George died on 11 September 1909 at Chelsea football ground, Stamford Bridge. I have no idea what he was doing there: the Chelsea first team was playing away at Aston Villa on that day (and getting comprehensively beaten 4-1), while the reserve team didn’t have a match. Was he such a fan that he was watching training? I can’t think of any professional reason for him to have been at the ground, so perhaps the address was just a coincidence?


The Football League was founded in 1888, but Chelsea Football Club didn’t come into existence until 1905. They were elected to the league soon afterwards but spent their early years bouncing between the first and second divisions, and they finished the 1909-1910 season in 19th place, second from bottom, and were duly relegated. At the time, the reserve team played in the now-defunct South Eastern League, which they won for the first time that season. Aston Villa went on to win the first division and Manchester City the second division, thus switching places with Chelsea.

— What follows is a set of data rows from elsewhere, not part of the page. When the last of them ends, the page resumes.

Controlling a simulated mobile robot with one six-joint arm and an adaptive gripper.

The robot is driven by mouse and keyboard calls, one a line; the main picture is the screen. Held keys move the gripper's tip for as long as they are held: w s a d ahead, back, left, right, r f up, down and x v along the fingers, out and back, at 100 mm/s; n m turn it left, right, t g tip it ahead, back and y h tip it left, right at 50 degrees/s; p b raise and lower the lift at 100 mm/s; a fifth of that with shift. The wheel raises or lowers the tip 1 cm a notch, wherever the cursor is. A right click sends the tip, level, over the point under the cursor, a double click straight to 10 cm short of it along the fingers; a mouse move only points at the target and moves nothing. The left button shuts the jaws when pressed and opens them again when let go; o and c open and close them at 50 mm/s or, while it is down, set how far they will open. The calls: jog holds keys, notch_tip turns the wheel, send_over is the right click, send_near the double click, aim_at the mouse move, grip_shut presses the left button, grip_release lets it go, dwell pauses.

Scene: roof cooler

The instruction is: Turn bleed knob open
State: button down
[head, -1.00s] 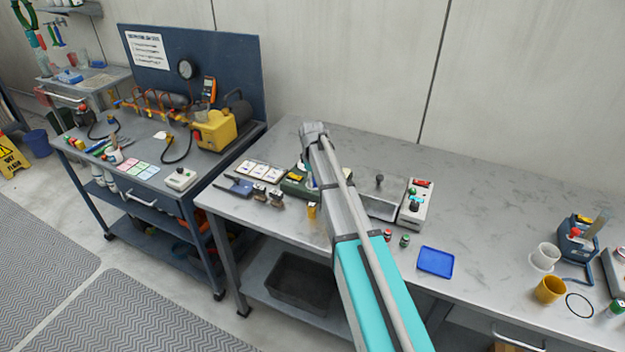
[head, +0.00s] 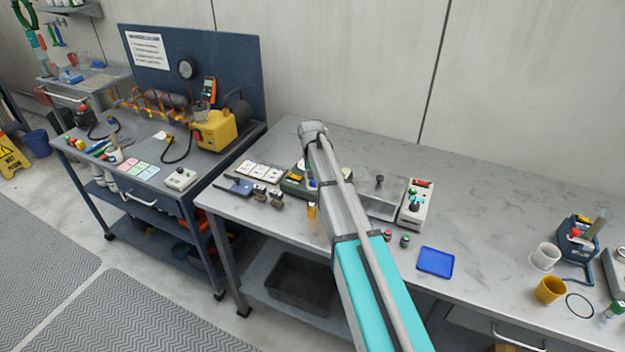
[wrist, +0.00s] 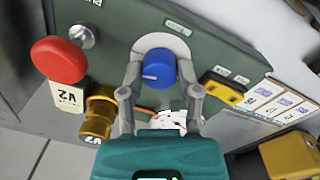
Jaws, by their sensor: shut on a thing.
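The blue knob (wrist: 156,66) has a white pointer line and sits on a pale round plate on a dark green panel (wrist: 120,14). In the wrist view my gripper (wrist: 162,80) is shut on this knob, one finger at each side of it. The white pointer line lies roughly level, toward the knob's left side. In the head view the green unit (head: 293,187) stands on the bench, partly behind my arm. My gripper and the knob are hidden there by the arm.
A red mushroom button (wrist: 58,60), a silver knob (wrist: 82,36) and a brass fitting (wrist: 98,112) are left of my fingers. A yellow-and-black switch (wrist: 221,88) is at the right. White label cards (head: 258,172) lie beside the unit. The bench (head: 495,190) has bare room further right.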

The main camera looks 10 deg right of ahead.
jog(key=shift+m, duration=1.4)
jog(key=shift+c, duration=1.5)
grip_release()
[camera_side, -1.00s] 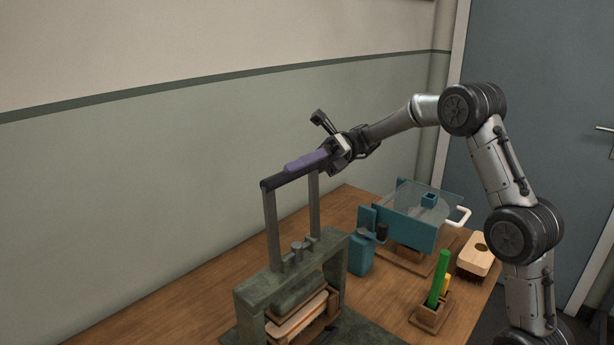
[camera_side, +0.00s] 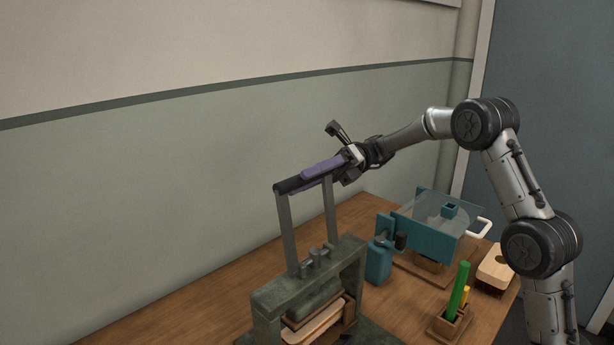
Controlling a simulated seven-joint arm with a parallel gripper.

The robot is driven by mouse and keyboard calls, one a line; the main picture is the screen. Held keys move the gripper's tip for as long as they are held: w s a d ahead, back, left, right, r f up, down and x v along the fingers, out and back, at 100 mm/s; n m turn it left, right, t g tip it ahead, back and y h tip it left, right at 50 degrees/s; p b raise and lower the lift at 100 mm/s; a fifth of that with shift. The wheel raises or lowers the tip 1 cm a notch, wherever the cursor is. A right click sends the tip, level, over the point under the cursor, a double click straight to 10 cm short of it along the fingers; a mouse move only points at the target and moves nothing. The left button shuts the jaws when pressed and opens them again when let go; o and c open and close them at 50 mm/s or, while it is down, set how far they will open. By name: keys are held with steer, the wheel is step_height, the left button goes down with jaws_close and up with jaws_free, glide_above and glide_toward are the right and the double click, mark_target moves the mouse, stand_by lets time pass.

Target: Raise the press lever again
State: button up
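The press (camera_side: 350,258) is a green-grey frame at the lower middle. Two upright grey arms (camera_side: 288,232) rise from its top to a dark lever crossbar (camera_side: 287,187), which stands high above the frame. Any contact is too small to tell. A pale wooden block (camera_side: 313,326) lies inside the press, under the green pressing block (camera_side: 316,299).
Right of the press stand a teal bottle-like container (camera_side: 379,263) and a teal fixture (camera_side: 426,236) with a clear disc and white handle. A wooden holder (camera_side: 449,324) with green and yellow sticks and a brush (camera_side: 496,267) are further right. The wall is behind.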

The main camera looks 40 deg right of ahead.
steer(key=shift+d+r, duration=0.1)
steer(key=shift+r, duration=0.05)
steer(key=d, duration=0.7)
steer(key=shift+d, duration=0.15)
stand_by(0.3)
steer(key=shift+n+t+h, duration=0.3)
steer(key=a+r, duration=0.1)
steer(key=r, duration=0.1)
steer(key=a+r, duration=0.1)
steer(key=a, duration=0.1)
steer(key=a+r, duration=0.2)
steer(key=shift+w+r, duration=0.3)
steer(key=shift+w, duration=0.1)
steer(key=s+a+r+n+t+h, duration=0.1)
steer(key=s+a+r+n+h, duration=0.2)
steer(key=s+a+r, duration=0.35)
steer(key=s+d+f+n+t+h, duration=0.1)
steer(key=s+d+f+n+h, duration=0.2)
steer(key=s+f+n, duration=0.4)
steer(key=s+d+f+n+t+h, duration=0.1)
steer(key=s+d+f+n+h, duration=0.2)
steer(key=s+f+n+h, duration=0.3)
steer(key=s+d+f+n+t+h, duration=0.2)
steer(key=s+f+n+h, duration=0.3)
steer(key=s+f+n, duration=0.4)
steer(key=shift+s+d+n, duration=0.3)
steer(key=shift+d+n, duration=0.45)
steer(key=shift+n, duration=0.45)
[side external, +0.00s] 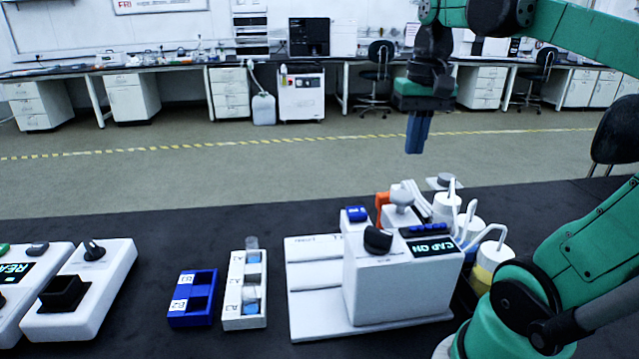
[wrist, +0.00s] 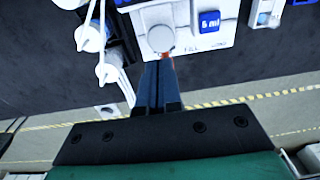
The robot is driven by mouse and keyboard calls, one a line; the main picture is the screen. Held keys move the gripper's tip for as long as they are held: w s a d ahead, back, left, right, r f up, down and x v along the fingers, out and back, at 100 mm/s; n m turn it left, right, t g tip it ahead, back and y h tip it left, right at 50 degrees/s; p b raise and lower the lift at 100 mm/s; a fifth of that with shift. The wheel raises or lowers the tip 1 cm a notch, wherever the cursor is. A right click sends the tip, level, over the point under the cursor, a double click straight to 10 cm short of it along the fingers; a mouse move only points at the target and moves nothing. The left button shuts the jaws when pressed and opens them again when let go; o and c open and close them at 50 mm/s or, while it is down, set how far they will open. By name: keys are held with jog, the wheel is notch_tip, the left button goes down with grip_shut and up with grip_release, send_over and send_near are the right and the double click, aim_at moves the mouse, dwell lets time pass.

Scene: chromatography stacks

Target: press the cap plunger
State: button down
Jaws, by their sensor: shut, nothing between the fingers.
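The white machine (side external: 395,285) stands on the dark bench with a display (side external: 432,248) reading "CAP ON" and a black knob (side external: 377,240) on top. Behind the display is a grey round-topped knob (side external: 401,197) on a white post, likely the cap plunger; no label confirms it. The wrist view shows this knob (wrist: 160,38) just beyond my fingertips, near a "FILL" label. My gripper (side external: 414,150) has its blue fingers together, empty, pointing down, well above the bench and apart from the machine. The fingers (wrist: 158,66) also show shut in the wrist view.
White bottles with spouts (side external: 470,228) crowd the machine's right back side. An orange part (side external: 382,200) and a blue volume button (side external: 356,213) are beside the knob. A white vial rack (side external: 233,312), a blue rack (side external: 180,316) and other devices (side external: 95,295) stand left.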

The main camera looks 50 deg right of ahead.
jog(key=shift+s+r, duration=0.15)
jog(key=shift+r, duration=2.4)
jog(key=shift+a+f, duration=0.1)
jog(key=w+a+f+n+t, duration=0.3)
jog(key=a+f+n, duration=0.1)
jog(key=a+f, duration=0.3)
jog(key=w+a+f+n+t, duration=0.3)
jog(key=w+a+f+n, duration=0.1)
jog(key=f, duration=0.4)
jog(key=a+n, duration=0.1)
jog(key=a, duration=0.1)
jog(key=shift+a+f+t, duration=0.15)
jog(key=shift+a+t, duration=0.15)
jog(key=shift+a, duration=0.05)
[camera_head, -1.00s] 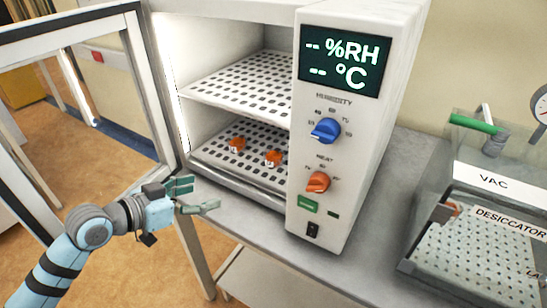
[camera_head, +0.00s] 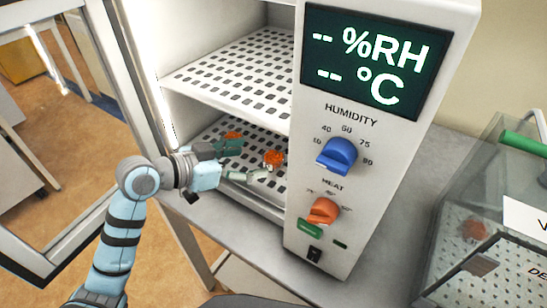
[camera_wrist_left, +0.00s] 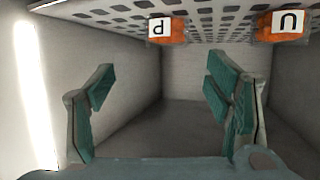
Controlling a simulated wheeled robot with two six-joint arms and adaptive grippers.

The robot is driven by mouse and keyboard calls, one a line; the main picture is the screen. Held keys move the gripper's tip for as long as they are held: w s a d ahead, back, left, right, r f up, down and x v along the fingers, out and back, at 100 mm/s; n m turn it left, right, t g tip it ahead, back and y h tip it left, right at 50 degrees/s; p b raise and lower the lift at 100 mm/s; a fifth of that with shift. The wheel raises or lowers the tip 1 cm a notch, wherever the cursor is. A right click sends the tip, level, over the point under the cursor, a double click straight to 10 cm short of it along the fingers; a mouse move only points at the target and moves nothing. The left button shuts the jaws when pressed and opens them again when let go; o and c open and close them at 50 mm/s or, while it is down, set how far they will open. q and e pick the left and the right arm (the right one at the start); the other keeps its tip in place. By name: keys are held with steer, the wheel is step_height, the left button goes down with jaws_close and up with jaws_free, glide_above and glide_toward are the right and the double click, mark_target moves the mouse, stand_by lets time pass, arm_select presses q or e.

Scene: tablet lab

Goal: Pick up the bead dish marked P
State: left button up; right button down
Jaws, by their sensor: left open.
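Two small orange bead dishes stand on the lower perforated shelf of the open humidity chamber. The wrist view is upside down; there the dish marked P (camera_wrist_left: 166,31) is near the top centre, in line with my open jaws. It seems to be the right-hand dish in the head view (camera_head: 273,158). The other dish (camera_wrist_left: 283,27), with a letter like U or n, is at the wrist view's upper right; it is partly hidden behind a finger in the head view (camera_head: 233,135). My left gripper (camera_head: 248,161) is open and empty, just short of the P dish. My right gripper is out of view.
The upper perforated shelf (camera_head: 240,78) hangs above the dishes. The chamber's control panel (camera_head: 350,130) stands close on the right, the open glass door (camera_head: 55,190) on the left. A clear desiccator (camera_head: 500,240) with an orange item inside stands at far right.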

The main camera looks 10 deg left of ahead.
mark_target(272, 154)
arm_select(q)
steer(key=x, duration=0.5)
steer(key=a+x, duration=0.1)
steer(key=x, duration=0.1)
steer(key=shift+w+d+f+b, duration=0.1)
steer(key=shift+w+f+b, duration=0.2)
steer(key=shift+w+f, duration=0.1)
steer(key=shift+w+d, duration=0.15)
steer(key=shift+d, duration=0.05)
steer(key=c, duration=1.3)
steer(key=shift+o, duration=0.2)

Unfortunately for those of us who are interested in more than just names and dates, we often know very little about our ancestors’ and distant relatives’ daily lives and interests, so tantalising snippets like this - unexpectedly discovered in a probate record – are always a pleasant surprise. I’ve found a handful of other relatives with sporting interests, but I think this is the only one with a link, however tenuous, to team sports.